A rumored new Russian offensive may prove even bloodier. "If current casualty rates are any indication, the coming attack could result in unprecedented loss of life and spark a complete collapse in morale among Russia's already demoralized mobilized troops," noted Peter Dickinson of the Atlantic Council. "This would make life very difficult for the Russian army in Ukraine, which would find itself confronted by a breakdown in discipline that would severely limit its ability to stage offensive operations."
Moreover, the Russian military has seen its arsenal severely depleted. It has lost nearly half its main battle tanks, according to an estimate published this week by the International Institute for Strategic Studies, and is dipping into inventories of older-era (and sometimes Soviet) weaponry. Russia's ammunition stockpile is rapidly dwindling (though Ukraine's is, too).
The war and popular mobilization triggered an astonishing exodus of people - perhaps as high as nearly a million emigres - desperate to leave Russia. Activists and independent journalists left, but so, too, did 10 percent of the nation's IT workforce. "This exodus is a terrible blow for Russia," Tamara Eidelman, a Russian historian who moved to Portugal after the invasion, said to my colleagues. "The layer that could have changed something in the country has now been washed away."
Western sanctions on Russia have contracted its economy, impacted the country's industrial capacity in some sectors, and brought an era of Russian integration into Europe to a shuttering halt. But while the measures have exacted a painful toll on Russia, they have not forced Putin to reconsider his war of neo-imperialist revanchism.
"Instead of growth, we have a decline. But saying all of that, it's definitely not a collapse, it's not a disaster," Sergey Aleksashenko, former first deputy chairman of Russia's central bank, said at a panel discussion in Washington last month. "We may not say that the Russian economy is in tatters, that it is destroyed, that Putin lacks funds to continue his war.
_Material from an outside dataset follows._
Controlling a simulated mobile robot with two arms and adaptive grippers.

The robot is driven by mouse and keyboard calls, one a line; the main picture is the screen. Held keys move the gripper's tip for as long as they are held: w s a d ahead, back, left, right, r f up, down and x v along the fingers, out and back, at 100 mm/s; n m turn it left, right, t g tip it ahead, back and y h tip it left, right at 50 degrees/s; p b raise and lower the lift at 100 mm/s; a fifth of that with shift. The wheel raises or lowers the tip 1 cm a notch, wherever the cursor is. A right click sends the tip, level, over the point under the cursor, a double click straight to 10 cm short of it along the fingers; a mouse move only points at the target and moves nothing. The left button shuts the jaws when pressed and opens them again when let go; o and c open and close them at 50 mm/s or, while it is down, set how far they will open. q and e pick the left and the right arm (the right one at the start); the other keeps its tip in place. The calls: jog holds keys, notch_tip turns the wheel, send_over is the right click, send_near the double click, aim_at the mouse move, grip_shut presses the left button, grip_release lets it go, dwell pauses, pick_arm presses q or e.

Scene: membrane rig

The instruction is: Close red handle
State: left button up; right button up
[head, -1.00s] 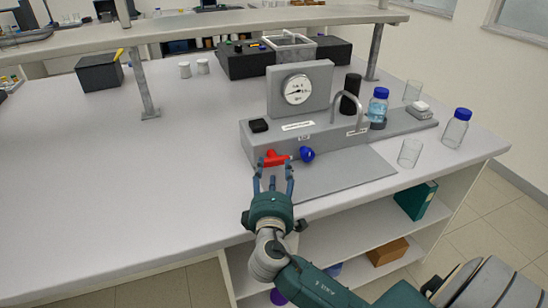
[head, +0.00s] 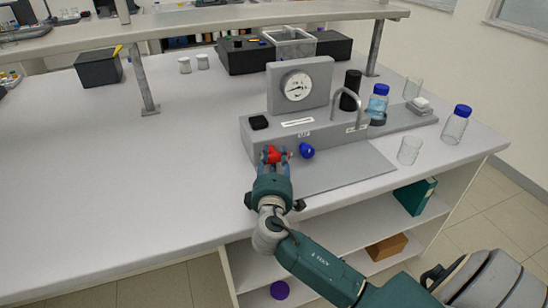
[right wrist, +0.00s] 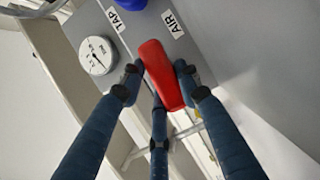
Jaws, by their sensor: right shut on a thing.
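The red handle (head: 273,154) is on the front face of the grey rig (head: 325,143), left of a blue knob (head: 307,151). My right gripper (head: 275,160) is at the handle, with its fingers shut around it. The fingers partly hide the handle in the head view. My left gripper is not in view.
A gauge (head: 296,86) stands on the rig, beside a curved tap (head: 347,100). Glass beakers (head: 409,150) and blue-capped bottles (head: 455,125) stand to the right. The bench left of the rig (head: 180,150) is clear. A shelf (head: 220,22) runs above the back.

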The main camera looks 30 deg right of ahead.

No, it's not true."
Part of the reason for that is the significant amount of revenue still generated by European imports of Russian gas and oil. No matter their avowed desire to wean themselves off Russian energy dependence, most European countries could not go cold turkey on Russian energy even as Putin's war machine pummeled Ukraine. But the new geopolitical fault lines created by the invasion may accelerate Europe's transition to decarbonized economies and further diminish Russia's leverage over the continent.
"The results already speak for themselves; for the first time ever last year, wind and solar combined for a higher share of electrical generation in Europe than oil and gas," wrote Brent Peabody in Foreign Policy. "And this says nothing of other decarbonization efforts such as subsidies for heat pumps in the EU, incentives for clean energy in the United States, and higher electric vehicle uptake everywhere."
For all the certainty of Russian failure, the war still looks nowhere close to ending. Analysts put this down in part to the personal determination - and delusions - of the Russian leader himself.
"Since February 2022, the world has learned that Putin wants to create a new version of the Russian empire based on his Soviet-era preoccupations and his interpretations of history," wrote Fiona Hill and Angela Stent in Foreign Affairs. "The launching of the invasion itself has shown that his views of past events can provoke him to cause massive human suffering. It has become clear that there is little other states and actors can do to deter Putin from prosecuting a war if he is determined to do so and that the Russian president will adapt old narratives as well as adopt new ones to suit his purposes."
They cite a former Finnish diplomat who thinks fondly of the days of the Soviet Politburo, since, in Putin's Russia, there appears to be "no political organization in Russia that has the power to hold the president and commander in chief accountable."
In the face of an opaque, implacable adversary, strategists in Washington are keen to avoid a prolonged war. Milley himself gestured to the need for realism on both sides of the conflict. "It will be almost impossible for the Russians to achieve their political objectives by military means. It is unlikely that Russia is going to overrun Ukraine. It's just not going to happen," he told the Financial Times. "It is also very, very difficult for Ukraine this year to kick the Russians out of every inch of Russian-occupied Ukraine. It's not to say that it can't happen . . . But it's extraordinarily difficult. And it would require essentially the collapse of the Russian military."
As The Post reported earlier this week, while the Biden administration is adamant about its continued support to Kyiv, it is also making clear to Ukrainian authorities that the current level of security and economic assistance may be difficult to sustain, especially with the current Republican-led House. "We will continue to try to impress upon them that we can't do anything and everything forever," one senior administration official told The Post, referring to Ukraine's leaders.